Powell argues in her writing that if you buy a nice old house, however worn and battered, you should feel some obligation to retain, or restore, its character, rather than altering everything. Don’t try to radically change a house you don’t like or that doesn’t “suit your needs”; perhaps even consider buying a house you do like. 

This is not to say some interventions, such as upgrades to mechanical systems or room additions, shouldn’t be done, but they should be as contextual as possible. 

One of things that makes Jane Powell an excellent resource is that she has extensive experience actually working on local bungalows—from stripping paint, to getting permits, to finding the right door hardware—rather than simply a theoretical knowledge.  
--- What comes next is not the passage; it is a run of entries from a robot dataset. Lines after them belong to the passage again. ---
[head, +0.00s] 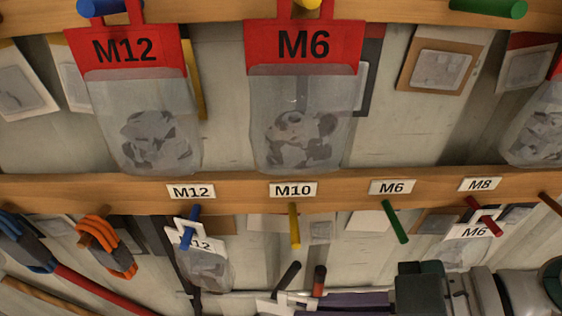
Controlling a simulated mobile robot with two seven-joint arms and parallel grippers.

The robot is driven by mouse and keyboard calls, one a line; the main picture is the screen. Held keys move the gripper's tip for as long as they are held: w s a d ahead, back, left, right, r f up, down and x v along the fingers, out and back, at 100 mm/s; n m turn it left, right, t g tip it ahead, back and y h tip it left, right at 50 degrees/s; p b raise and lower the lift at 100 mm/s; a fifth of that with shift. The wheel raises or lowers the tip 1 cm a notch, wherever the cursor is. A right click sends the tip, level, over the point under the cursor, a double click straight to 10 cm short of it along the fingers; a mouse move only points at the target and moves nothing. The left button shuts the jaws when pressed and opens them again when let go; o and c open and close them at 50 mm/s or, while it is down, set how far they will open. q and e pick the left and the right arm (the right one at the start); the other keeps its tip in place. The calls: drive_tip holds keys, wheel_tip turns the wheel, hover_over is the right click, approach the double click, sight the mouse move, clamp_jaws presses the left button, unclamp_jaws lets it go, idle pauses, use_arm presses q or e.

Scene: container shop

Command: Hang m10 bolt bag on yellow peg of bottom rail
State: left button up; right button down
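The bottom rail (240,188) crosses the view, and its yellow peg (294,226) sticks out below the M10 label (293,189). No bag hangs on this peg. My right gripper (420,287) comes in from the right at the bottom edge. Its fingers are not clear. Left of it, a white piece with a loop (270,305), perhaps a bag's top, is cut off by the bottom edge. I cannot read any M10 on it or tell whether the gripper holds it. My left gripper is not in view.
An M12 bag (205,268) hangs on the blue peg (190,225). An M6 bag (472,238) is at the red peg (490,226) under M8. The green peg (395,222) is empty. Large red-topped M12 (125,50) and M6 (303,42) bags hang above.

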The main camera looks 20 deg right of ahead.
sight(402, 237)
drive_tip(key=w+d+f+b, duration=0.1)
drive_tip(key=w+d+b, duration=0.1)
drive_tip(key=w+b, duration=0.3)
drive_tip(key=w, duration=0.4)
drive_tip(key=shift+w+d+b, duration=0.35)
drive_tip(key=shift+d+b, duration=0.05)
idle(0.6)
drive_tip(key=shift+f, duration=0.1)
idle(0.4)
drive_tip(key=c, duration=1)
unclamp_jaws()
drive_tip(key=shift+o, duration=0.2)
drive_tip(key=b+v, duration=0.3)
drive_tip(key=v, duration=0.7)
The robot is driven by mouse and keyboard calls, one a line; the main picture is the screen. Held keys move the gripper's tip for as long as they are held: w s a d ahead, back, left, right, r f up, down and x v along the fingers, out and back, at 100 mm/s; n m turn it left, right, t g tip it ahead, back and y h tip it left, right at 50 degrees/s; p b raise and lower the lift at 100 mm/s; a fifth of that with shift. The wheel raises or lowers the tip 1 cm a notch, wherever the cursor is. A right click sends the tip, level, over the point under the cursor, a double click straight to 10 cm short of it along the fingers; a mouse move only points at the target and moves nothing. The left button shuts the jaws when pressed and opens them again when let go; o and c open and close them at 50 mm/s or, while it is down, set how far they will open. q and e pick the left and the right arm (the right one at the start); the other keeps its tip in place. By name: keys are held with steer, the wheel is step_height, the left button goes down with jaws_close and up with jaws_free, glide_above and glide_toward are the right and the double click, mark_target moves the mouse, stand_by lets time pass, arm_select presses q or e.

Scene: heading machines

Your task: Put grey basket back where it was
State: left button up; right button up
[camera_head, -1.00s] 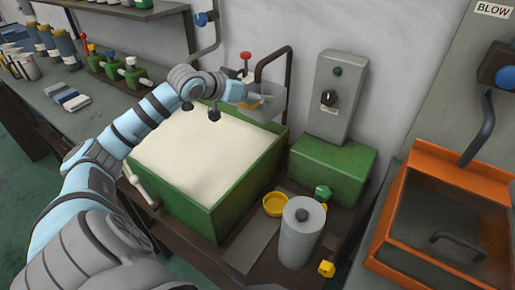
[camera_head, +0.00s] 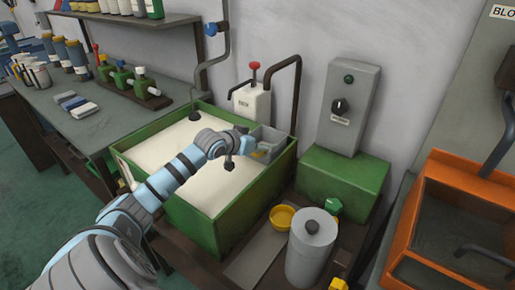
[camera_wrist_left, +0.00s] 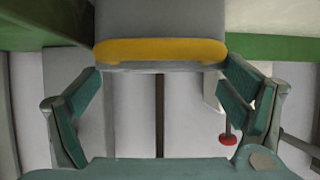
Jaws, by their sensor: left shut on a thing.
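The grey basket (camera_head: 266,138) is at the back right corner of the green tank (camera_head: 192,224), low against its rim. I cannot tell whether it touches the tank or the pale surface inside. My left gripper (camera_head: 226,146) reaches over the tank from the left and is shut on the basket's near side. In the left wrist view, the gripper (camera_wrist_left: 160,72) has its fingers on either side of a grey edge, with a yellow band and the grey basket wall (camera_wrist_left: 160,18) beyond. My right gripper is not in view.
A white canister with a red knob (camera_head: 252,101) and a dark bent pipe (camera_head: 296,90) stand behind the tank. A grey control box (camera_head: 347,98) on a green block is to the right. A grey cylinder (camera_head: 308,255) and yellow dish (camera_head: 281,217) sit in front.

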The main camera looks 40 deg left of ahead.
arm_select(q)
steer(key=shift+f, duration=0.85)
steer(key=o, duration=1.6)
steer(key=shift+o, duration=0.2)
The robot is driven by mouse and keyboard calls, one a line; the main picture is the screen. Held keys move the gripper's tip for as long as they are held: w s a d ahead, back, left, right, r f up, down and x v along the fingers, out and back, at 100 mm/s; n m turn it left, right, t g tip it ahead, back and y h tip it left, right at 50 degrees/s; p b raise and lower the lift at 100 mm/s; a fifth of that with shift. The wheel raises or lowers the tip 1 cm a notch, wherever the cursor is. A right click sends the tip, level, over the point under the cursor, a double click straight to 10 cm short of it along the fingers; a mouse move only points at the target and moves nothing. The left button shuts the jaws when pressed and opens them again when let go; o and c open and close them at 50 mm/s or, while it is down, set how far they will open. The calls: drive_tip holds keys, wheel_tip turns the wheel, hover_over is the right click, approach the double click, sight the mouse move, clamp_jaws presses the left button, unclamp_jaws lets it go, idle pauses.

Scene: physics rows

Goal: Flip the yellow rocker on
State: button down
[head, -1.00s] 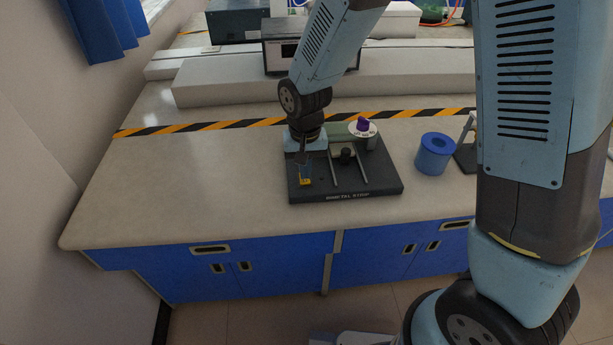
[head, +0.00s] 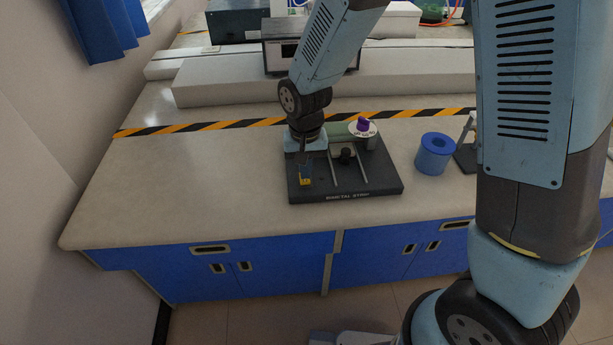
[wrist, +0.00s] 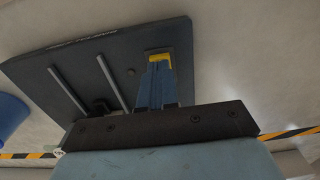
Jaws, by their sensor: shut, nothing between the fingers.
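The yellow rocker (head: 305,181) sits near the left front of a dark board (head: 345,192) on the bench. In the wrist view the yellow rocker (wrist: 159,59) lies just beyond the fingertips, partly covered by them. My gripper (head: 304,170) points down over the left side of the board. Its fingers are together and hold nothing, and in the wrist view the gripper (wrist: 156,75) reaches to the rocker's edge. I cannot tell whether the tips touch it, or which way the rocker is tilted.
The board also carries a slider with two rails (head: 347,157) and a purple knob (head: 363,124) on a white dial. A striped tape (head: 220,125) crosses the bench behind. The bench left of the board is clear.

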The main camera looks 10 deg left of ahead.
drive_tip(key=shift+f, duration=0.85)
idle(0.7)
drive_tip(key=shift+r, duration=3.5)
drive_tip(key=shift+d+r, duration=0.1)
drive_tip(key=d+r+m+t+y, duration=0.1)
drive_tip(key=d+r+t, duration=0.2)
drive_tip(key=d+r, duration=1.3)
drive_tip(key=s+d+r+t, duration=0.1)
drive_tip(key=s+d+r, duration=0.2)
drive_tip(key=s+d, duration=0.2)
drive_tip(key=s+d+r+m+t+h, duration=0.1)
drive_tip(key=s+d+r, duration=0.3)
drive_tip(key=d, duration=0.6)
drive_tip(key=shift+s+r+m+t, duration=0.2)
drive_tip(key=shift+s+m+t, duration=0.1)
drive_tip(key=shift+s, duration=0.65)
She’s bought and renovated several, advised on others, and written several books that should be in the home library of every bungalow owner. 

Her books outline the proper approach and outcome for each bungalow project, but also offer options of “Obsessive Restoration” (do it like they did it back then, with the same materials and processes) or “Compromise Solution” (that still fits in well, but substitutes modern materials or techniques). 

She also has a great turn of phase. An example from Bungalow Interiors: 

“Many people tell me they never use their dining room and I always reply, ‘Why? Is there a force field around it?’ Even if you don’t eat there, it makes a fabulous library.” Or this chapter heading about bungalow heating upgrades, “Many are cold, but few are frozen.” 

Every page of a Powell book offers some well researched, interesting, insight or practical advice. I hope her lecture will be the same. Afterwards, as at past lectures in the series, there should be great cookies, and an opportunity to buy books at a discount and get them signed.